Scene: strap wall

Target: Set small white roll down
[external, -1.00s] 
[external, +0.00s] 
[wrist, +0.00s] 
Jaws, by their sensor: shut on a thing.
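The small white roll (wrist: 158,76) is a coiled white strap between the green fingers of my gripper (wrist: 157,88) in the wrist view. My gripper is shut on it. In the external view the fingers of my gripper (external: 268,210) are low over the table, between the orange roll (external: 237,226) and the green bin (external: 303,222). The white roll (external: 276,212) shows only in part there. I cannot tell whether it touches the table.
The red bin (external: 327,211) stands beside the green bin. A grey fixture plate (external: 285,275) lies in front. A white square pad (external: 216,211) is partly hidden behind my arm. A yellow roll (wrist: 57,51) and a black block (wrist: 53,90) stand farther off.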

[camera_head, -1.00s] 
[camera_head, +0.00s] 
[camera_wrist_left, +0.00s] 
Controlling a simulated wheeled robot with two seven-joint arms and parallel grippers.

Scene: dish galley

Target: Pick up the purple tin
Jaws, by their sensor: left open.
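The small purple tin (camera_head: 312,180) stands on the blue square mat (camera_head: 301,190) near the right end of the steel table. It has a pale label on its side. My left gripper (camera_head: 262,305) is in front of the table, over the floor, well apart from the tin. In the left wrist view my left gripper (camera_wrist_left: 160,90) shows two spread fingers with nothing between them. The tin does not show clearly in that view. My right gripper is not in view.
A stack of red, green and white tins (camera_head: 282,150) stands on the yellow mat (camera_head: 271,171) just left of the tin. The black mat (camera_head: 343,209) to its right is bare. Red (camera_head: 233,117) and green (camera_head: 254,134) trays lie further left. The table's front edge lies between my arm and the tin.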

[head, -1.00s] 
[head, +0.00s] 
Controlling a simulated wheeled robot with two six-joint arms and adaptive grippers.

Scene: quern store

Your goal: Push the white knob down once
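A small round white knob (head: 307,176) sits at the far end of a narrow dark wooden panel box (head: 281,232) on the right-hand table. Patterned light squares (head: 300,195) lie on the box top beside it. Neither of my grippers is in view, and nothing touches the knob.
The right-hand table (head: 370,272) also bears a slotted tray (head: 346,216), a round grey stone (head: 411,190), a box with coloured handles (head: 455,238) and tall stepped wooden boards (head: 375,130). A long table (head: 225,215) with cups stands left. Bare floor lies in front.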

##############################

- What the task asks:
Look through the material and copy each line that has "joint".

- Correct response:
Controlling a simulated wheeled robot with two seven-joint arms and parallel grippers.
Controlling a simulated wheeled robot with two six-joint arms and adaptive grippers.

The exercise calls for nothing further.